- [Required work] Search the records for "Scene". Copy every line where it appears.

- [Data for this exercise]
-- begin --

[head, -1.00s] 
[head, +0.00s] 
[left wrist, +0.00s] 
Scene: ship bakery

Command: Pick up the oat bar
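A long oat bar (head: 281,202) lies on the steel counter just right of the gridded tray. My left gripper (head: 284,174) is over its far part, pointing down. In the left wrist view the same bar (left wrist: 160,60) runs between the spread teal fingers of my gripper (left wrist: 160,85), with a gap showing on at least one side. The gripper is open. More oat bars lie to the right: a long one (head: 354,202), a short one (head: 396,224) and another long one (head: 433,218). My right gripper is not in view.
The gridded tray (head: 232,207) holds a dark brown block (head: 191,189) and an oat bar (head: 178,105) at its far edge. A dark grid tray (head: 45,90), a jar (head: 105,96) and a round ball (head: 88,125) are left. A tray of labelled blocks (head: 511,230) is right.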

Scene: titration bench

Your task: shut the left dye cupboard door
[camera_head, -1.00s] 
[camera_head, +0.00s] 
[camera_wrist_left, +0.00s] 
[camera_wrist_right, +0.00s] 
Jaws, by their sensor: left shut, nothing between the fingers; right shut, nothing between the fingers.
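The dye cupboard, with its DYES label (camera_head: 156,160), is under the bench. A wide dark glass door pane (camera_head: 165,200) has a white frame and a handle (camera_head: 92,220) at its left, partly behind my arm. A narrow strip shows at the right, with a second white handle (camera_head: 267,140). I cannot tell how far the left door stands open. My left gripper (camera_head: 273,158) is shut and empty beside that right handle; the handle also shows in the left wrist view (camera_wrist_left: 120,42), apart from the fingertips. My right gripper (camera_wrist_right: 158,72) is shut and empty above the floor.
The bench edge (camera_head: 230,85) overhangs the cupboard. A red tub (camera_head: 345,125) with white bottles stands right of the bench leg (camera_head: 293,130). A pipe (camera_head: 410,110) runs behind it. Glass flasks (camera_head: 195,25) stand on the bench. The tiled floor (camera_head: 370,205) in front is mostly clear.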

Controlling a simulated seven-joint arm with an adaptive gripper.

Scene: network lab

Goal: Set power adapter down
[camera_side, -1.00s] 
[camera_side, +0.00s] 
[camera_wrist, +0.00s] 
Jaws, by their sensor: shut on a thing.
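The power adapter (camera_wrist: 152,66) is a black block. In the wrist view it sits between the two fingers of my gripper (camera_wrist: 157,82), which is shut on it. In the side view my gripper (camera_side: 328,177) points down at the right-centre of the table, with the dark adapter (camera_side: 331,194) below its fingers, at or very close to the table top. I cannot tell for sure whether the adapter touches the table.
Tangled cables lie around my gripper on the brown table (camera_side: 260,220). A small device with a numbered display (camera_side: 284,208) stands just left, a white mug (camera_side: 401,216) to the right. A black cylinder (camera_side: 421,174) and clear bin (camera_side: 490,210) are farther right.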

-- end --

- [Full answer]
Scene: ship bakery
Scene: titration bench
Scene: network lab

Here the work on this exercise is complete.